Round, E., Macklin-Cordes, J. L., Ellison, T. M., & Beniamine, S. (2020). Automated parsing of interlinear glossed text from page images of grammatical descriptions. In N. Calzolari, F. Béchet, P. Blache, K. Choukri, C. Cieri, T. Declerck, et al. (Eds.), Proceedings of the 12th Conference on Language Resources and Evaluation (LREC 2020) (pp. 2878-2883). Paris: European Language Resources Association (ELRA). doi:10.5281/zenodo.3550760.


Cite as: https://hdl.handle.net/21.11116/0000-0007-544C-6
Abstract
Linguists seek insight from all human languages, however accessing information from most of the full store of extant global linguistic descriptions is not easy.
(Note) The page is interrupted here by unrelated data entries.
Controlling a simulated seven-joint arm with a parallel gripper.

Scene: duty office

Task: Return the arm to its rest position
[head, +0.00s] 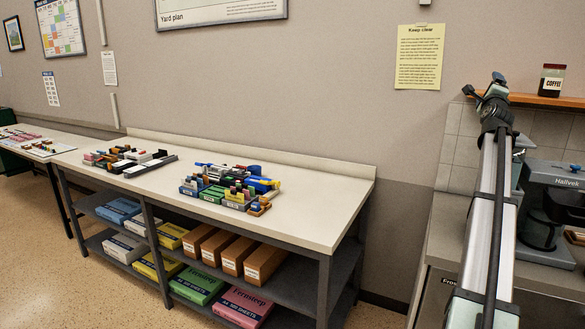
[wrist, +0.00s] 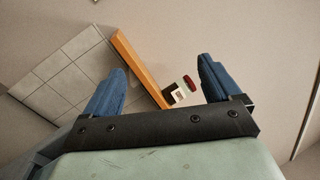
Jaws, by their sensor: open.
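My arm (head: 488,215) rises at the right of the head view, in front of the tiled wall and the coffee machine. My gripper shows in the wrist view (wrist: 158,88), with two blue fingers spread wide apart and nothing between them but the background. Beyond the fingers are the orange shelf and the jar, at a distance.
A white table (head: 320,215) with small coloured items stands left of my arm. A coffee machine (head: 552,190) stands close on the right. A wooden shelf (head: 545,100) with a coffee jar (head: 551,80) is on the wall behind. The table's right end is bare.

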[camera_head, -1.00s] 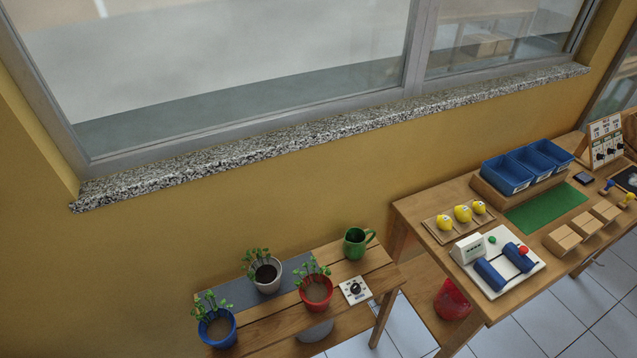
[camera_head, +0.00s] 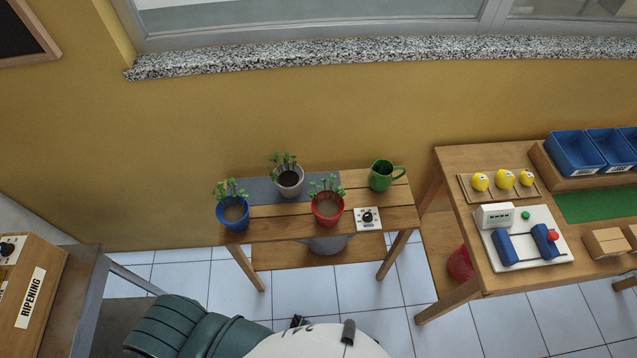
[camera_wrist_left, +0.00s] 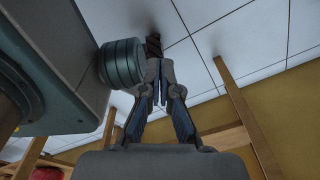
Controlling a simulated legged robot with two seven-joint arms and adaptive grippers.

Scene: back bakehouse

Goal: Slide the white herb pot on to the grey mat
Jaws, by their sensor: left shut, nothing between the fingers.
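The white herb pot (camera_head: 290,185), with dark soil and green sprouts, stands upright on the wooden bench in the head view. It overlaps the grey mat (camera_head: 258,190), near its middle; I cannot tell whether its whole base is on it. My left gripper (camera_wrist_left: 159,82) shows in the wrist view, shut and empty, over tiled floor and away from the pot. My right gripper is not in view.
A blue pot (camera_head: 233,219) stands at the mat's left and a red pot (camera_head: 327,209) to its right front. A green jug (camera_head: 382,177) and a white dial box (camera_head: 368,218) are further right. A grey bowl-like thing (camera_head: 328,244) sits below the bench top.
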One of the most common kinds of information that linguists have documented is vernacular sentences, as recorded in descriptive grammars. Typically these sentences are formatted as interlinear glossed text (IGT). Most descriptive grammars, however, exist only as hardcopy or scanned pdf documents. Consequently, parsing IGTs in scanned grammars is a priority, in order to significantly increase the volume of documented linguistic information that is readily accessible. Here we demonstrate fundamental viability for a technology that can assist in making a large number of linguistic data sources machine readable: the automated identification and parsing of interlinear glossed text from scanned page images. For example, we attain high median precision and recall (>0.95) in the identification of example sentences in IGT format. Our results will be of interest to those who are keen to see more of the existing documentation of human language, especially for less-resourced and endangered languages, become more readily accessible.